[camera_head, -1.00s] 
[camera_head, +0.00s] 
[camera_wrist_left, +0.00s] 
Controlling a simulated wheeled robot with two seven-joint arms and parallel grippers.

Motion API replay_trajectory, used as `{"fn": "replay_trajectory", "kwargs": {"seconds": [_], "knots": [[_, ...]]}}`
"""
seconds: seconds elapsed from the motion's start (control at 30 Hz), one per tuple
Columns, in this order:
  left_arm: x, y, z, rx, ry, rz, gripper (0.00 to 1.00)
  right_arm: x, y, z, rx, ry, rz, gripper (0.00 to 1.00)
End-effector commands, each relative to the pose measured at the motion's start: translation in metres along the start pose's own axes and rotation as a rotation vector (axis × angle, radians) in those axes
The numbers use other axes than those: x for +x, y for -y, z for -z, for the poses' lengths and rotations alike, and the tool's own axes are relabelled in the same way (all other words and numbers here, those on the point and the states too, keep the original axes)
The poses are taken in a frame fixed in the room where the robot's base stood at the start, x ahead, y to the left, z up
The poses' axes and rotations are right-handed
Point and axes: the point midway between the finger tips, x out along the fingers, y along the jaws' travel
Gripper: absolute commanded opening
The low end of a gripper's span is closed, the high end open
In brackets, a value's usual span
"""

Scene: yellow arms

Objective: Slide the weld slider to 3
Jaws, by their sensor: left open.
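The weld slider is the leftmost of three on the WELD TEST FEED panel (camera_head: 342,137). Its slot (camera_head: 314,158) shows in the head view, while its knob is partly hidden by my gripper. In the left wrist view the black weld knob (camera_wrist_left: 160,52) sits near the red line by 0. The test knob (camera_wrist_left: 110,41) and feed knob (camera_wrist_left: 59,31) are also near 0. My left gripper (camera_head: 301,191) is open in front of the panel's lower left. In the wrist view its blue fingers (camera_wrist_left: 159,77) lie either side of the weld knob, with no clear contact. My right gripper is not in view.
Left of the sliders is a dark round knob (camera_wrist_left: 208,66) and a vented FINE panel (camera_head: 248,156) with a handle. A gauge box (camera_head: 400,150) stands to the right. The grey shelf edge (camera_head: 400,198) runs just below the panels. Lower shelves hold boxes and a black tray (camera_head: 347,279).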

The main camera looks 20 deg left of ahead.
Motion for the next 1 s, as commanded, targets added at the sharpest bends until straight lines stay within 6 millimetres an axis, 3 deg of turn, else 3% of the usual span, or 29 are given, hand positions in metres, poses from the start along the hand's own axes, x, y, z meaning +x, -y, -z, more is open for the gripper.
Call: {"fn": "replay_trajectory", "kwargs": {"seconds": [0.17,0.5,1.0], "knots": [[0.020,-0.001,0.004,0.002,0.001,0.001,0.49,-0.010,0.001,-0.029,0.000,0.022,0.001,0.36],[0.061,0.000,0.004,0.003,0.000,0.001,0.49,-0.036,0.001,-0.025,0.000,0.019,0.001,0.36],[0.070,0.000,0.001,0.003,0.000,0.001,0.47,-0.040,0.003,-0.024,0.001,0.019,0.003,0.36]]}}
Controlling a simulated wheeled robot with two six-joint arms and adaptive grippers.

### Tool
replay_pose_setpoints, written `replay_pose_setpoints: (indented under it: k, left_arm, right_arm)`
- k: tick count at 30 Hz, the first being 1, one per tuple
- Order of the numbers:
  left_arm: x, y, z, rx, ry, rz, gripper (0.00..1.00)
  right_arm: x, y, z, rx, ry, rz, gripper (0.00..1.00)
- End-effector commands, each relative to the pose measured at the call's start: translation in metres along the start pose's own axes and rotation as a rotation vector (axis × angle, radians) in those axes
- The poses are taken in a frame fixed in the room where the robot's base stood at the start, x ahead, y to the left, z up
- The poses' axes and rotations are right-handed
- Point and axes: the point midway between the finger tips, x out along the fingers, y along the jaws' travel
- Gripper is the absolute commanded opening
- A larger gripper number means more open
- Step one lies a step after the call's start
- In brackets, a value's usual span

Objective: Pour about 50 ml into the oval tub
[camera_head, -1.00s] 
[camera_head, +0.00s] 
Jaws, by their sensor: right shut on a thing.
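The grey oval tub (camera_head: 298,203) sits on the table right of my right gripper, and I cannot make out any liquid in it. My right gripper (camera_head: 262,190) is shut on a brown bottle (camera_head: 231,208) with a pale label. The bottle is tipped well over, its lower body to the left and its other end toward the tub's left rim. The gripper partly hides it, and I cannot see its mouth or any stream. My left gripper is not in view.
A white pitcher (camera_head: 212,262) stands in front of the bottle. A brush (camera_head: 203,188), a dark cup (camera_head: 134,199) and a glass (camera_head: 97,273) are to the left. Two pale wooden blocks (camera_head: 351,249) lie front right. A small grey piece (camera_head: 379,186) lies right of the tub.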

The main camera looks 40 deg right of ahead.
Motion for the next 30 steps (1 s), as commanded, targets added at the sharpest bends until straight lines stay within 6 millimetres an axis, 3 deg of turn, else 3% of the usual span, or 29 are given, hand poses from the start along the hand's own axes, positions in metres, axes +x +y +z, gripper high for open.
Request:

☆ ☆ ☆ ☆ ☆ ☆ ☆

Exercise goal:
Print all the data exactly.

Final result:
[camera_head, -1.00s] 
[camera_head, +0.00s] 
[camera_wrist_left, +0.00s] 
Controlling a simulated wheeled robot with two seven-joint arms and parallel grippers.

Motion API replay_trajectory, used as `{"fn": "replay_trajectory", "kwargs": {"seconds": [_], "knots": [[_, ...]]}}`
"""
seconds: seconds elapsed from the motion's start (control at 30 Hz), one per tuple
Columns, in this order:
  left_arm: x, y, z, rx, ry, rz, gripper (0.00 to 1.00)
  right_arm: x, y, z, rx, ry, rz, gripper (0.00 to 1.00)
End-effector commands, each relative to the pose measured at the motion's start: translation in metres along the start pose's own axes and rotation as a rotation vector (axis × angle, radians) in those axes
The numbers use other axes than those: x for +x, y for -y, z for -z, for the poses' lengths and rotations alike, and the tool's own axes are relabelled in the same way (all other words and numbers here, those on the point and the states too, keep the original axes)
The poses are taken in a frame fixed in the room where the robot's base stood at the start, x ahead, y to the left, z up
The poses' axes and rotations are right-handed
Point and axes: the point midway between the finger tips, x out along the fingers, y along the jaws' travel
Gripper: absolute commanded opening
The low end of a gripper's span is closed, the high end open
In brackets, a value's usual span
"""

Scene: yellow arms

Objective: Slide the weld slider to 3
Jaws, by their sensor: left open.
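The weld slider is the leftmost of three on the WELD TEST FEED panel (camera_head: 342,137). Its slot (camera_head: 314,158) shows in the head view, while its knob is partly hidden by my gripper. In the left wrist view the black weld knob (camera_wrist_left: 160,52) sits near the red line by 0. The test knob (camera_wrist_left: 110,41) and feed knob (camera_wrist_left: 59,31) are also near 0. My left gripper (camera_head: 301,191) is open in front of the panel's lower left. In the wrist view its blue fingers (camera_wrist_left: 159,77) lie either side of the weld knob, with no clear contact. My right gripper is not in view.
Left of the sliders is a dark round knob (camera_wrist_left: 208,66) and a vented FINE panel (camera_head: 248,156) with a handle. A gauge box (camera_head: 400,150) stands to the right. The grey shelf edge (camera_head: 400,198) runs just below the panels. Lower shelves hold boxes and a black tray (camera_head: 347,279).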

The main camera looks 20 deg left of ahead.
Motion for the next 1 s, as commanded, targets added at the sharpest bends until straight lines stay within 6 millimetres an axis, 3 deg of turn, else 3% of the usual span, or 29 are given, hand positions in metres, poses from the start along the hand's own axes, x, y, z meaning +x, -y, -z, more is open for the gripper.
Call: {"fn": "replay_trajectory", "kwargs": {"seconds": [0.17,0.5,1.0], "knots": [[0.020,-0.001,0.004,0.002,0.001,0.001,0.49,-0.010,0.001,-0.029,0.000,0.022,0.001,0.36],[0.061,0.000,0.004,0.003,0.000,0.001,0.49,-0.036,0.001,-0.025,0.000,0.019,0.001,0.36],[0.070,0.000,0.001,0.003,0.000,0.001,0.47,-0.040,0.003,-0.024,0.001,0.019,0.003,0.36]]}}
Controlling a simulated wheeled robot with two six-joint arms and adaptive grippers.

### Tool
replay_pose_setpoints, written `replay_pose_setpoints: (indented under it: k, left_arm, right_arm)`
- k: tick count at 30 Hz, the first being 1, one per tuple
- Order of the numbers:
  left_arm: x, y, z, rx, ry, rz, gripper (0.00..1.00)
  right_arm: x, y, z, rx, ry, rz, gripper (0.00..1.00)
- End-effector commands, each relative to the pose measured at the call's start: translation in metres along the start pose's own axes and rotation as a rotation vector (axis × angle, radians) in those axes
- The poses are taken in a frame fixed in the room where the robot's base stood at the start, x ahead, y to the left, z up
- The poses' axes and rotations are right-handed
- Point and axes: the point midway between the finger tips, x out along the fingers, y along the jaws' travel
- Gripper is the absolute commanded opening
- A larger gripper number means more open
- Step one lies a step after the call's start
- In brackets, a value's usual span

Objective: Pour about 50 ml into the oval tub
[camera_head, -1.00s] 
[camera_head, +0.00s] 
Jaws, by their sensor: right shut on a thing.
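The grey oval tub (camera_head: 298,203) sits on the table right of my right gripper, and I cannot make out any liquid in it. My right gripper (camera_head: 262,190) is shut on a brown bottle (camera_head: 231,208) with a pale label. The bottle is tipped well over, its lower body to the left and its other end toward the tub's left rim. The gripper partly hides it, and I cannot see its mouth or any stream. My left gripper is not in view.
A white pitcher (camera_head: 212,262) stands in front of the bottle. A brush (camera_head: 203,188), a dark cup (camera_head: 134,199) and a glass (camera_head: 97,273) are to the left. Two pale wooden blocks (camera_head: 351,249) lie front right. A small grey piece (camera_head: 379,186) lies right of the tub.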

The main camera looks 40 deg right of ahead.
Motion for the next 30 steps (1 s), as commanded, targets added at the sharpest bends until straight lines stay within 6 millimetres an axis, 3 deg of turn, else 3% of the usual span, or 29 are given, hand poses from the start along the hand's own axes, positions in metres, axes +x +y +z, gripper high for open.
Request:

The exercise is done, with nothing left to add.